Council of Advisors — Test Cases & Eval
Council of Advisors — Test Cases & Eval
Should-trigger test cases
- “I’m trying to decide between applying for a $50K grant with a 2-week deadline that’s only 60% aligned to our mission, or waiting for a better opportunity next quarter. Convene the council.”
- “We’ve been offered a partnership with an edtech company that wants to co-brand our AI literacy curriculum. They’d fund our pilot but their product collects student usage data. I can’t decide. Council?”
- “The council — I need perspective.

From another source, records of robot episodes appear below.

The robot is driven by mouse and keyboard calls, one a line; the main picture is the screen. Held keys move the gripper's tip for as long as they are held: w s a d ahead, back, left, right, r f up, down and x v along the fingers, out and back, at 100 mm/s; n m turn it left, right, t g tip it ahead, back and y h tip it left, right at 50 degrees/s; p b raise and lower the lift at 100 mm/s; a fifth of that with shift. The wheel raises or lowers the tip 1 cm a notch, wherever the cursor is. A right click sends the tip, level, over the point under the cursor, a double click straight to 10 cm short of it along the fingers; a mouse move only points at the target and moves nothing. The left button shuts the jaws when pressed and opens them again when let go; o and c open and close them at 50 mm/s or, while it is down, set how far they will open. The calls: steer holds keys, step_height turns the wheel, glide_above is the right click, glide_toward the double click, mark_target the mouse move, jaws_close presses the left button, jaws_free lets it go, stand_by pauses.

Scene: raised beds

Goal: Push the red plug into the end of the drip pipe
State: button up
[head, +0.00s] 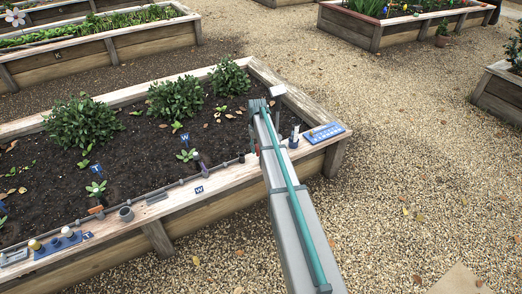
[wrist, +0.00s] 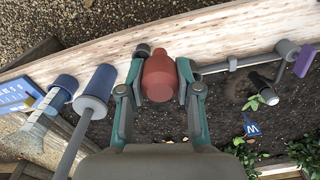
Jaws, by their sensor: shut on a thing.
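The red plug (wrist: 158,76) is between the fingers of my gripper (wrist: 161,85) in the wrist view, and the gripper is shut on it. The drip pipe (wrist: 228,66) is a thin grey line along the bed's plank. It runs towards the plug from the right in the wrist view. A dark round piece (wrist: 143,50) shows beside the plug, partly behind a finger. I cannot tell whether the plug touches the pipe's end. In the head view the pipe (head: 160,188) runs along the front plank to near my arm.
A blue board (head: 323,132) lies on the bed's corner. Bushes (head: 175,97) stand in the soil.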

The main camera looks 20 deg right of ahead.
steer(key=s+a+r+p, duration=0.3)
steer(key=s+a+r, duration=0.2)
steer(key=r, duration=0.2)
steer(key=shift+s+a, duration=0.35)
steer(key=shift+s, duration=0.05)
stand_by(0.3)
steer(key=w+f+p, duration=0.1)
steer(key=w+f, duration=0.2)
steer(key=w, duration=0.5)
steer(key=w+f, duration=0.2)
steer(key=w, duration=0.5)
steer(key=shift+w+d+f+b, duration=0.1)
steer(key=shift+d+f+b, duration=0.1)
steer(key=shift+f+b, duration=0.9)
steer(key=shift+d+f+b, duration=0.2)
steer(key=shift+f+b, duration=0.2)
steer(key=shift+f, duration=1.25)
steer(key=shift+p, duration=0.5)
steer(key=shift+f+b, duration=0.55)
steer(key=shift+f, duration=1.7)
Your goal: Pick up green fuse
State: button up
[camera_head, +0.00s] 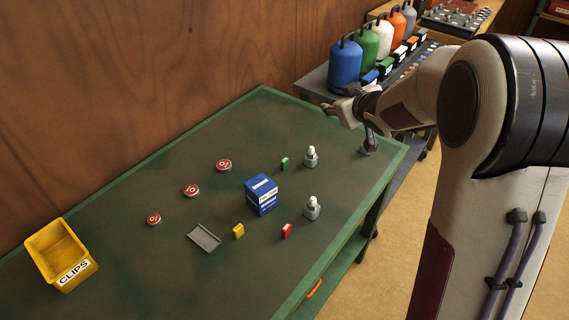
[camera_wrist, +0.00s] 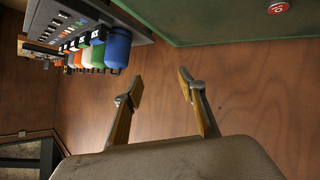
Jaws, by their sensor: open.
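The small green fuse (camera_head: 285,163) stands on the green table toward its far right part, left of a small grey-and-white bottle. My gripper (camera_head: 341,106) is raised above the table's far right end, to the right of the fuse and apart from it. In the wrist view my gripper (camera_wrist: 161,80) is open, with its two fingers spread and nothing between them. The fuse does not show in the wrist view, which faces the wooden wall.
The green table (camera_head: 110,215) also holds a blue box (camera_head: 261,195), a yellow fuse (camera_head: 238,231), a red fuse (camera_head: 287,230), a grey plate (camera_head: 203,237), red discs (camera_head: 191,190), bottles (camera_head: 311,157) and a yellow CLIPS bin (camera_head: 60,255). Coloured canisters (camera_head: 345,63) stand on a shelf behind.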

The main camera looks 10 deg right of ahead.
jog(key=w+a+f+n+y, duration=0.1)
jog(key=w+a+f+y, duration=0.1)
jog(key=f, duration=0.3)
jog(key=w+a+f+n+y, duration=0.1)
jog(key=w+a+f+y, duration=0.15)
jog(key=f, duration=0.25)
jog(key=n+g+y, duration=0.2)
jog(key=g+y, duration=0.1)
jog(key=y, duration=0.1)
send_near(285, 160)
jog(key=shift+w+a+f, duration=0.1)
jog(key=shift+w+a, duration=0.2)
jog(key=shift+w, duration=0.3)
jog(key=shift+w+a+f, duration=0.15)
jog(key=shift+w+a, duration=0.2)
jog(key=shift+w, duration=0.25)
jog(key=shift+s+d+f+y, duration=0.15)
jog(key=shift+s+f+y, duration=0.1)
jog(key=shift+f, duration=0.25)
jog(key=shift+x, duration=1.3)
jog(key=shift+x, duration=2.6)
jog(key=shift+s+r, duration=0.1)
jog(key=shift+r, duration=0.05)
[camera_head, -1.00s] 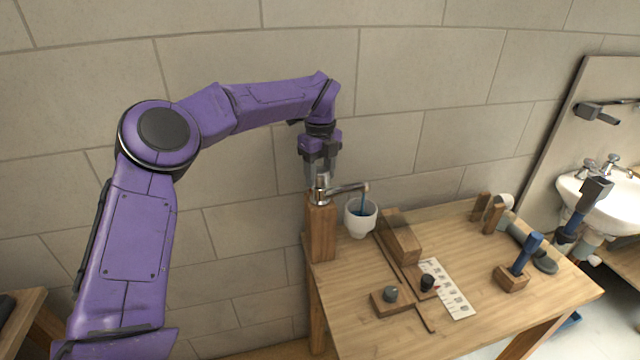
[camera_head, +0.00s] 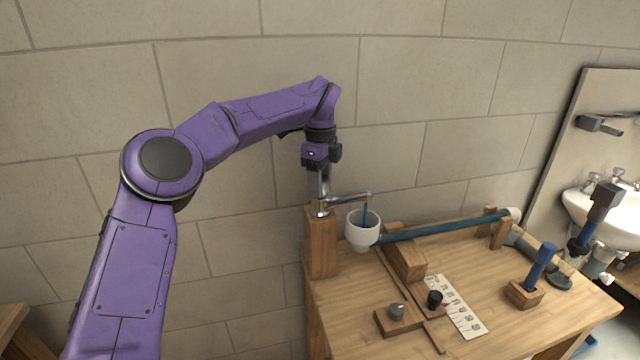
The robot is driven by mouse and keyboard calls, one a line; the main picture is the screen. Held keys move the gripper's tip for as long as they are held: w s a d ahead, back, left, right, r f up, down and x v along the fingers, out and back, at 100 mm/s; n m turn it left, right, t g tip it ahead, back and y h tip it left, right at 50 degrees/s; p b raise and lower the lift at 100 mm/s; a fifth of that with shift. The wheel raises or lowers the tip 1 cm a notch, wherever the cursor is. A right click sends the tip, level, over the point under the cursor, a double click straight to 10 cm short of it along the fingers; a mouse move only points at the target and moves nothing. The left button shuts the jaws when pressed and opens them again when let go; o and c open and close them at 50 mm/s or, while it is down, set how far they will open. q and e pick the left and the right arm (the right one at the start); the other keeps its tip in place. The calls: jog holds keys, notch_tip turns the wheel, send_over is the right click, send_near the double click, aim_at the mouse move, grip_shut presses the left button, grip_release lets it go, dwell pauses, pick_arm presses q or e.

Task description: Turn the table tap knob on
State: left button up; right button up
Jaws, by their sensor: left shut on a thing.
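The table tap (camera_head: 345,199) is metal and stands on a wooden post (camera_head: 321,245) at the table's back left corner. Its spout points right over a white cup (camera_head: 362,236), and a blue stream shows below the spout's end. My left gripper (camera_head: 320,190) comes down from above, its fingers closed at the top of the tap. It is shut on the tap knob, which the fingers mostly hide. My right gripper is not in view.
A teal pipe (camera_head: 445,228) runs from the cup along the table's back to wooden supports (camera_head: 500,232). A wooden block (camera_head: 405,258), small knobs (camera_head: 397,311), a marked strip (camera_head: 458,305) and a blue handle (camera_head: 541,262) occupy the wooden table (camera_head: 480,348). A white sink (camera_head: 600,215) stands right.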

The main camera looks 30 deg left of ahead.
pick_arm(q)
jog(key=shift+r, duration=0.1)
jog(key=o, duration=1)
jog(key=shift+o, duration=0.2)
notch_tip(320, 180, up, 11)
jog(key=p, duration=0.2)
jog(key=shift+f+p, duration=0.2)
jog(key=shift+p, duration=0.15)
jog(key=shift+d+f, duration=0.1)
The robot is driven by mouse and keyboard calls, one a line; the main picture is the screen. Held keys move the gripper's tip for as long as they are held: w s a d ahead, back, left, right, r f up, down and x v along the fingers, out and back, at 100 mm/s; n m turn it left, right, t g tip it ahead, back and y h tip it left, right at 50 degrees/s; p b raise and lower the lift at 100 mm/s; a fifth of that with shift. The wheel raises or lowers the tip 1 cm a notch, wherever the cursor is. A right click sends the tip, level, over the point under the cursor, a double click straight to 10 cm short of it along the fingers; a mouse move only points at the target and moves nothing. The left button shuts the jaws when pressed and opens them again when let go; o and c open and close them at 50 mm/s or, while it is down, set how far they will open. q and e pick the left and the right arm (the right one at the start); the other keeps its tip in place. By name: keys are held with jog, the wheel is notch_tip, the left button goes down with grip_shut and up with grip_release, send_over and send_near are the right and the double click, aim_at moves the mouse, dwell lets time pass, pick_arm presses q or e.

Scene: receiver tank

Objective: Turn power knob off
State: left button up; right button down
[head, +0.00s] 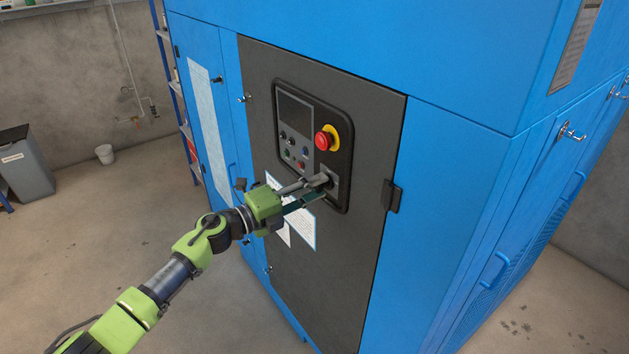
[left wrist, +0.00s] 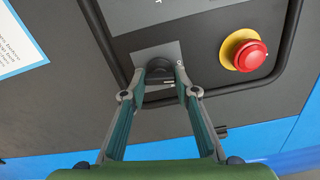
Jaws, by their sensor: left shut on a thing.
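The power knob (left wrist: 159,69) is a dark round knob on a grey plate in the lower part of the black control panel. In the left wrist view it sits between the fingertips of my left gripper (left wrist: 155,86), which is shut on it. In the head view my left gripper (head: 322,186) reaches the lower right of the panel (head: 337,133), and its fingers mostly hide the knob. My right gripper is not in view.
A red emergency stop button (head: 324,140) on a yellow ring sits just above the knob. Small buttons and a dark screen (head: 296,112) are to its left. A door latch (head: 392,196) sticks out at right. A bin (head: 25,163) stands far left.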

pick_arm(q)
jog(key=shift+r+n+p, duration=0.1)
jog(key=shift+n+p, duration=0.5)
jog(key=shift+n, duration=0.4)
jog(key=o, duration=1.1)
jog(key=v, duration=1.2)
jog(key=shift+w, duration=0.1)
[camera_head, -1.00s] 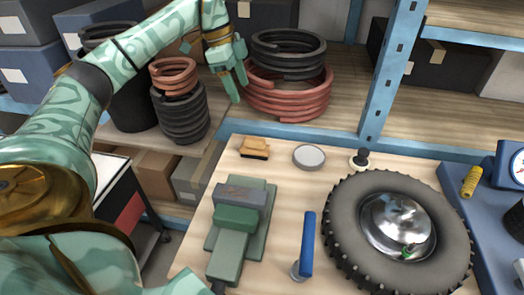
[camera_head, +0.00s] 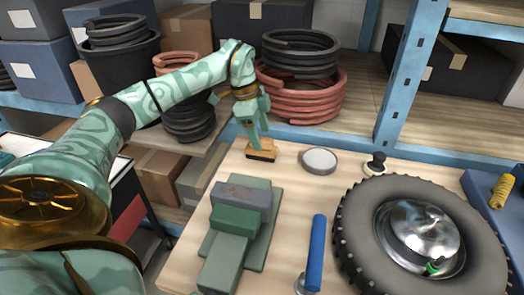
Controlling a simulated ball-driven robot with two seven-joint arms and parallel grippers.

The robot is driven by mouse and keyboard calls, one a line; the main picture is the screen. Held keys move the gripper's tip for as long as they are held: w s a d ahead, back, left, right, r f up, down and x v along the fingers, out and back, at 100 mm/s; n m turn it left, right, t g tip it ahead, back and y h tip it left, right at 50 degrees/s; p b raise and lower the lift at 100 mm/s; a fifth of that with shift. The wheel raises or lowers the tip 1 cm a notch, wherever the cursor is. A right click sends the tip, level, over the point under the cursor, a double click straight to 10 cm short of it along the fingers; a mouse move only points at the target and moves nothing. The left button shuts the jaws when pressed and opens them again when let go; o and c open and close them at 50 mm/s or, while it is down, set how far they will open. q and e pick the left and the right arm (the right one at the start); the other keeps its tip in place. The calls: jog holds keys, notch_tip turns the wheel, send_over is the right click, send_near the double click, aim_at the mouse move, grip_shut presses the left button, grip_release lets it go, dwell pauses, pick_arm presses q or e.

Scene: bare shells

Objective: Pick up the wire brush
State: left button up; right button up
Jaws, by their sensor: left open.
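The wire brush (camera_head: 262,155), a small tan-orange wooden block with a dark lower part, lies at the back left of the wooden bench top (camera_head: 316,182). My left gripper (camera_head: 256,143) reaches down to it from above, fingers pointing down. The jaws are open, with the fingertips at the brush's upper part and hiding some of it. I cannot tell whether they touch it. My right gripper is out of view.
A round grey lid (camera_head: 319,161) lies right of the brush. A green vise-like block (camera_head: 236,228) stands in front, with a blue-handled tool (camera_head: 316,252) and a large tyre (camera_head: 425,240) to the right. Coiled hoses (camera_head: 300,92) sit on the shelf behind.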

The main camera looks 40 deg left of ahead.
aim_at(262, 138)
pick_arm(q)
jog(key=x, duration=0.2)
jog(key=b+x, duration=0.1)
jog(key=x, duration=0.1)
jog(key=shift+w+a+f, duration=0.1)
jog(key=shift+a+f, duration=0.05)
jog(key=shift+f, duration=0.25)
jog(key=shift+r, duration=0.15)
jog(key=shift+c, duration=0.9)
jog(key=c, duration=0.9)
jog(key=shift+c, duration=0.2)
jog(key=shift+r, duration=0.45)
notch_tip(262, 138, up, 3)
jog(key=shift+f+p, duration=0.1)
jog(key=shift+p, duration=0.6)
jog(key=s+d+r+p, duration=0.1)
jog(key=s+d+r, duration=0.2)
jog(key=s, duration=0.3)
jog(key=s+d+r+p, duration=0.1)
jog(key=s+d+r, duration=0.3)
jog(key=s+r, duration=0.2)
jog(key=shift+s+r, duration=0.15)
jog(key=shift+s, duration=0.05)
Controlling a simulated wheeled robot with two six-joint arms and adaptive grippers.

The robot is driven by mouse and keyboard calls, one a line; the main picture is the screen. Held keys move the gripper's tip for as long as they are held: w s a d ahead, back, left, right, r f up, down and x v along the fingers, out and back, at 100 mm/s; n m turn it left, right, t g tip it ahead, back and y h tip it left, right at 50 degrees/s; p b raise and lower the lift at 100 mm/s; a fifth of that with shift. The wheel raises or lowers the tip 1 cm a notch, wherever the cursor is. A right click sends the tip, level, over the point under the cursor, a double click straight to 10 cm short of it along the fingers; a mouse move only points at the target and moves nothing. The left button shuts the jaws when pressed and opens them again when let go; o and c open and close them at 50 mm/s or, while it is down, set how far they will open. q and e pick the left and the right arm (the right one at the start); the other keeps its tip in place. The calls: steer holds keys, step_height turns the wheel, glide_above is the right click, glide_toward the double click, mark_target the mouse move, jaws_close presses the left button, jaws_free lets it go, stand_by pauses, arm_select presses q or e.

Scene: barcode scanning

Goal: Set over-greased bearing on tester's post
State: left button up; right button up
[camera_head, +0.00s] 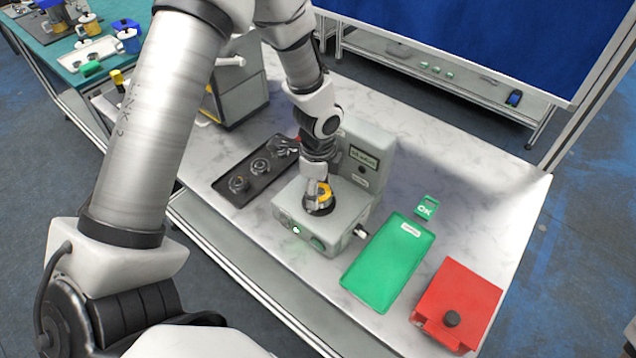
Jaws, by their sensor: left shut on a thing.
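The tester is a pale grey-green machine with a low base (300,231) and an upright back housing (381,140) that carries a small display. My left gripper (318,197) points down over the top of the base and is shut on a bearing (319,208), a dark ring with yellow at its upper side. The bearing is at or just above the top of the base; I cannot tell whether it touches. The post is hidden under the bearing and gripper. My right gripper is not in view.
A black tray (225,190) with several bearings lies left of the tester. The marble tabletop (490,190) is clear at the far right.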

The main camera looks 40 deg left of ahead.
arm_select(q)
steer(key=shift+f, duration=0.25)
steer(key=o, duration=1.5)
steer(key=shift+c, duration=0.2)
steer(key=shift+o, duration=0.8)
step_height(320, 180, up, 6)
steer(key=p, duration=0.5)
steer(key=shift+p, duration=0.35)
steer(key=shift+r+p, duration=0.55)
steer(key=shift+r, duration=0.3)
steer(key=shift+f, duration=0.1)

We’re thinking about pivoting from school-based programs to a train-the-trainer model to scale faster. My gut says yes but I want this stress-tested.”
- “Get me multiple perspectives on whether we should publicly criticize a competitor nonprofit’s AI literacy program that we think is teaching kids to trust AI uncritically.”
- “I keep coming back to the same two options for our fundraising strategy and I don’t love either of them. What would the council say?”
- “I feel like I’m missing something obvious about why our Discord community isn’t growing despite consistent posting. Call a council session.”
Should-NOT-trigger test cases
- “Draft an acknowledgment letter for the $500 donation from Sarah Chen.”
- “What’s the deadline for the MacArthur Foundation’s next grant cycle?”
- “Post the AI literacy tip to LinkedIn.”
- “How many donors lapsed this month?”
- “Fix the error in the social delivery script.”
- “Schedule the board meeting reminder for next week.”
Evaluation checklist
- Triggering: correct on/off behavior for all 12 tests.
- Queue integration: all 6 advisor seats are enqueued immediately (fast registration), not directly run in parallel.
- Polling behavior: council polls callback files until each seat reaches
complete|timeout|error. - Cleanup behavior: consumed callback files are removed after ingest.
- Runtime envelope: full six-seat sequence typically lands in ~3–4 minutes (acceptable), avoiding saturation/timeouts.
- Distinctness: six advisors produce genuinely distinct perspectives, not minor variants.
- Magnus quality: surfaces a real implementation gap, not mere restatement.
- Dante quality: presents a substantive adversarial case, not only clarifying questions.
- Flow integrity: all 5 steps executed in order.
- Cross-pollination: max one round; only when sharp conflict exists.
- Synthesis quality: explicit decision, what shifted, and what was set aside.
- Disagreement clarity: Burt explicitly states where and why he disagrees with at least one advisor when applicable.
- Constraint compliance: no council for routine/deterministic/time-critical emergency paths.
- Persistence: record saved to
./data/council/YYYY-MM-DD-[topic-slug].mdand retrievable. - Readability: complete session output should be scannable in <= 5 minutes.
- Delivery: full record to Burt direct; 100-word synthesis routed by channel matrix.
- Operationality: next actions executable within 24h.